Today, world peace is fragile. NATO expansion met Russian retaliation in Ukraine. America First policies weakened alliances and pushed world toward multipolarity, which mirrors pre-WWI order. World is exposed to multiple flashpoints, with 59 active conflicts involving 92 countries, displacing more than 100 million people. Still, 800 million remain in extreme poverty, with post-1945 death toll reaching 50 million.
Global North continues extraction through technological dominance under connectivity narrative. As world entered AI age (2020), it promised growth while ignoring risks, rewiring humanity toward uncertain future.
Planet is near climate threshold of 1.5°C+ warming, ice sheet collapse, dying reefs, permafrost thaw and water conflicts brewing. Severe weather has hit most parts of the world and displaced more than 250 million over the past decade, which may reach nearly 1.2 billion people by 2050.
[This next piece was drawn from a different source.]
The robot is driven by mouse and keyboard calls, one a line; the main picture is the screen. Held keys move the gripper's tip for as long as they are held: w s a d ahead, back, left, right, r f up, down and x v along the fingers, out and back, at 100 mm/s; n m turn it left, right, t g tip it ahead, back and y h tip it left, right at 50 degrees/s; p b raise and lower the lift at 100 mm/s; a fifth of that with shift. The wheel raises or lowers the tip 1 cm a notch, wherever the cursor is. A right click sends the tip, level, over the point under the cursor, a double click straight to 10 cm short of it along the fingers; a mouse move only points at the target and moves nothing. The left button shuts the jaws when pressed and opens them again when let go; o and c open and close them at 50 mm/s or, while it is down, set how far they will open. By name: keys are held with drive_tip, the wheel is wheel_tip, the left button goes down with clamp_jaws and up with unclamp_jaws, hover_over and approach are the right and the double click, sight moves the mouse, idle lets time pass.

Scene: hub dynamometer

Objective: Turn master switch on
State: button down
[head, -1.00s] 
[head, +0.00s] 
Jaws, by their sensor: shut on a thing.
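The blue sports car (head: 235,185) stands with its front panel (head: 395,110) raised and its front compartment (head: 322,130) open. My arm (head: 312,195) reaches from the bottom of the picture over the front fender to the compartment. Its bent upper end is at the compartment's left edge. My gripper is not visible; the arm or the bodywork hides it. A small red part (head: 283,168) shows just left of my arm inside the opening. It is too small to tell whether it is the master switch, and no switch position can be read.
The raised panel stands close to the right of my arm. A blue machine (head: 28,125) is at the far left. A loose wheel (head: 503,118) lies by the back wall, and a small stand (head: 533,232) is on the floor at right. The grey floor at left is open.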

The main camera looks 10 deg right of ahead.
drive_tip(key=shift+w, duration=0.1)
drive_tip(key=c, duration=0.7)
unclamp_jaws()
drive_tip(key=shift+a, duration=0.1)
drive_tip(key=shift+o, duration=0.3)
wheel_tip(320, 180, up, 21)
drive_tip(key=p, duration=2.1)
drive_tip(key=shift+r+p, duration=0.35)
More than a millennium later, underlying phenomena remain same: self-interest, supremacy over fellow humans and resource capture. Unilateralism and lessening American support have undermined the UN and begun dismantling rule-based international order. This must compel other global players to step in to strengthen and reform the UN, thereby making the world a peaceful and decent place.
As for the Islamic world, the revival is not hampered by lack of resources but by client regimes maintaining status quo in self-interest. Solution is decreed: "Indeed, Allah will not change condition of a people until they change what is in themselves" (Quran 13:11). Or we keep waiting for someone to effect change, who has not turned up in last eight hundred years.
World must pivot to humanity as its North Star or await irreversible human and climate changes and global destruction. This is not a matter of 'if', but 'when' – provided we intervene in the larger interest of human race to reverse the course.